++++ The data ++++

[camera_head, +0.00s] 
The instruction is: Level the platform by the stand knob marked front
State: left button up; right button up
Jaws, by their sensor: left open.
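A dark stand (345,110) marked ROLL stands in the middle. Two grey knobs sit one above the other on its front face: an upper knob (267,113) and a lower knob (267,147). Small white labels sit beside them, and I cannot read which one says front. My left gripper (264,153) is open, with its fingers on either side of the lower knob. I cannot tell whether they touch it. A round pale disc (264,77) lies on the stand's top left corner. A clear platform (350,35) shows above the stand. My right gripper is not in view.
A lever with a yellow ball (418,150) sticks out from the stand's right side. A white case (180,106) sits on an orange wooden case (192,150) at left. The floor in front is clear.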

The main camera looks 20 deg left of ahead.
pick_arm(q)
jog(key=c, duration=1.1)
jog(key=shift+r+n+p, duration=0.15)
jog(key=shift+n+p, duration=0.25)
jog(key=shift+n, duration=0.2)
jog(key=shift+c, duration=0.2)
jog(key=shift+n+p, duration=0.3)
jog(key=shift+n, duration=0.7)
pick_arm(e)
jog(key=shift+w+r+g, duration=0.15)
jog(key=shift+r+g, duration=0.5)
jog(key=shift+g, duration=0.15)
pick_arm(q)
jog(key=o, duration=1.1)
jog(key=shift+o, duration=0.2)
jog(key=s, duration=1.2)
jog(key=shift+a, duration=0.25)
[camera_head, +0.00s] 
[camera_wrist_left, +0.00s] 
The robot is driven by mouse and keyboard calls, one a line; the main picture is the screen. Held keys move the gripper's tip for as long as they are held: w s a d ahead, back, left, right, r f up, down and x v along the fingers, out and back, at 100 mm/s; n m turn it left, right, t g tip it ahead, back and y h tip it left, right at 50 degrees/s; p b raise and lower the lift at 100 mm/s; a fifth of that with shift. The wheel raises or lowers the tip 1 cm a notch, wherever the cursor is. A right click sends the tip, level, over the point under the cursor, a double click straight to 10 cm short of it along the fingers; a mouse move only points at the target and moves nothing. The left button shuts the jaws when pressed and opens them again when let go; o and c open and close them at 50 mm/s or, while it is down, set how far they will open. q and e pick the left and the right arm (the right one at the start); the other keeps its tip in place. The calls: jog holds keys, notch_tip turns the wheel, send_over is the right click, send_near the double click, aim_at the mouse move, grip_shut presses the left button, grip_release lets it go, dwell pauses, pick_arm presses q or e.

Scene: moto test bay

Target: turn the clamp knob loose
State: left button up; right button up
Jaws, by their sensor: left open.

++++

• **Description of the task**
Repeat the data verbatim.

• **Full solution**
[camera_head, +0.00s] 
The instruction is: Level the platform by the stand knob marked front
State: left button up; right button up
Jaws, by their sensor: left open.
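A dark stand (345,110) marked ROLL stands in the middle. Two grey knobs sit one above the other on its front face: an upper knob (267,113) and a lower knob (267,147). Small white labels sit beside them, and I cannot read which one says front. My left gripper (264,153) is open, with its fingers on either side of the lower knob. I cannot tell whether they touch it. A round pale disc (264,77) lies on the stand's top left corner. A clear platform (350,35) shows above the stand. My right gripper is not in view.
A lever with a yellow ball (418,150) sticks out from the stand's right side. A white case (180,106) sits on an orange wooden case (192,150) at left. The floor in front is clear.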

The main camera looks 20 deg left of ahead.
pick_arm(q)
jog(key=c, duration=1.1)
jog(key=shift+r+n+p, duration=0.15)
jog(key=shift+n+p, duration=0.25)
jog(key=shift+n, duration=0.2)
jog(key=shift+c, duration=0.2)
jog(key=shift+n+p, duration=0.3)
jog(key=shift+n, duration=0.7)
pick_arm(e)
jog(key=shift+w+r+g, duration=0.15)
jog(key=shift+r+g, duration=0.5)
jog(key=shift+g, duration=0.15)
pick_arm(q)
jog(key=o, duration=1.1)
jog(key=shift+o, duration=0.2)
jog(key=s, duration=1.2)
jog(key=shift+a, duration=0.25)
[camera_head, +0.00s] 
[camera_wrist_left, +0.00s] 
The robot is driven by mouse and keyboard calls, one a line; the main picture is the screen. Held keys move the gripper's tip for as long as they are held: w s a d ahead, back, left, right, r f up, down and x v along the fingers, out and back, at 100 mm/s; n m turn it left, right, t g tip it ahead, back and y h tip it left, right at 50 degrees/s; p b raise and lower the lift at 100 mm/s; a fifth of that with shift. The wheel raises or lowers the tip 1 cm a notch, wherever the cursor is. A right click sends the tip, level, over the point under the cursor, a double click straight to 10 cm short of it along the fingers; a mouse move only points at the target and moves nothing. The left button shuts the jaws when pressed and opens them again when let go; o and c open and close them at 50 mm/s or, while it is down, set how far they will open. q and e pick the left and the right arm (the right one at the start); the other keeps its tip in place. The calls: jog holds keys, notch_tip turns the wheel, send_over is the right click, send_near the double click, aim_at the mouse move, grip_shut presses the left button, grip_release lets it go, dwell pauses, pick_arm presses q or e.

Scene: moto test bay

Target: turn the clamp knob loose
State: left button up; right button up
Jaws, by their sensor: left open.

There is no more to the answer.